* Written exercise: Review the listing and copy each line that holds the word "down".

* Given material:
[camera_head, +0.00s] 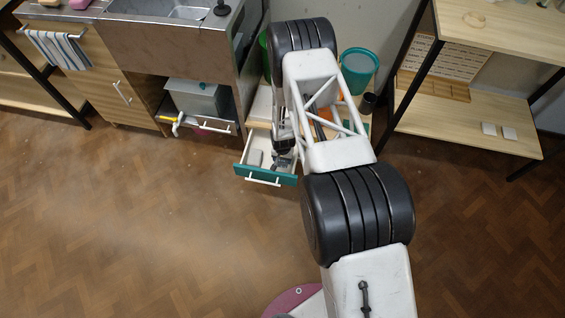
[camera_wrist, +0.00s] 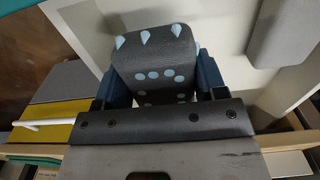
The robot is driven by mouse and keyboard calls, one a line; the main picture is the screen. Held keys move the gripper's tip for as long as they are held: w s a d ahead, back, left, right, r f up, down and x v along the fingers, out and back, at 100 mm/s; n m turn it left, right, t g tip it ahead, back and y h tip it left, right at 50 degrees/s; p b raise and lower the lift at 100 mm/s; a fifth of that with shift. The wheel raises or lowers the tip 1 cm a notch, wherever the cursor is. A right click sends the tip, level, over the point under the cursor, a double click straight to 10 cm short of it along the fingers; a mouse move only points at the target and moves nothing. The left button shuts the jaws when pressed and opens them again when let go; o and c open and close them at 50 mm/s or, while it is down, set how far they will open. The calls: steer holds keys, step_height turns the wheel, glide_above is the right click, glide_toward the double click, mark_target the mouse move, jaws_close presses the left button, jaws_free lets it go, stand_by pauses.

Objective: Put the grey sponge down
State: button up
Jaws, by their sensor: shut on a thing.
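The grey sponge (camera_wrist: 155,62) is a dark grey block with pale blue dots and pointed marks. My gripper (camera_wrist: 155,80), with blue fingers, is shut on it from both sides in the wrist view. In the head view my gripper (camera_head: 285,150) is over the open drawer with the teal front (camera_head: 265,175), partly hidden by my arm. The drawer's pale floor (camera_wrist: 215,25) shows behind the sponge in the wrist view. I cannot tell whether the sponge touches that floor.
A lighter grey block (camera_head: 255,158) lies in the drawer; it also shows at the upper right of the wrist view (camera_wrist: 284,40). The drawer walls stand close around. A green bin (camera_head: 358,70) stands behind. The wooden floor in front is clear.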

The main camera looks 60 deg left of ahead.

* Answer in full:
The robot is driven by mouse and keyboard calls, one a line; the main picture is the screen. Held keys move the gripper's tip for as long as they are held: w s a d ahead, back, left, right, r f up, down and x v along the fingers, out and back, at 100 mm/s; n m turn it left, right, t g tip it ahead, back and y h tip it left, right at 50 degrees/s; p b raise and lower the lift at 100 mm/s; a fifth of that with shift. The wheel raises or lowers the tip 1 cm a notch, wherever the cursor is. A right click sends the tip, level, over the point under the cursor, a double click straight to 10 cm short of it along the fingers; a mouse move only points at the target and moves nothing. The left button shuts the jaws when pressed and opens them again when let go; o and c open and close them at 50 mm/s or, while it is down, set how far they will open. The calls: steer holds keys, step_height turns the wheel, glide_above is the right click, glide_toward the double click, mark_target the mouse move, jaws_close presses the left button, jaws_free lets it go, stand_by pauses.
Objective: Put the grey sponge down

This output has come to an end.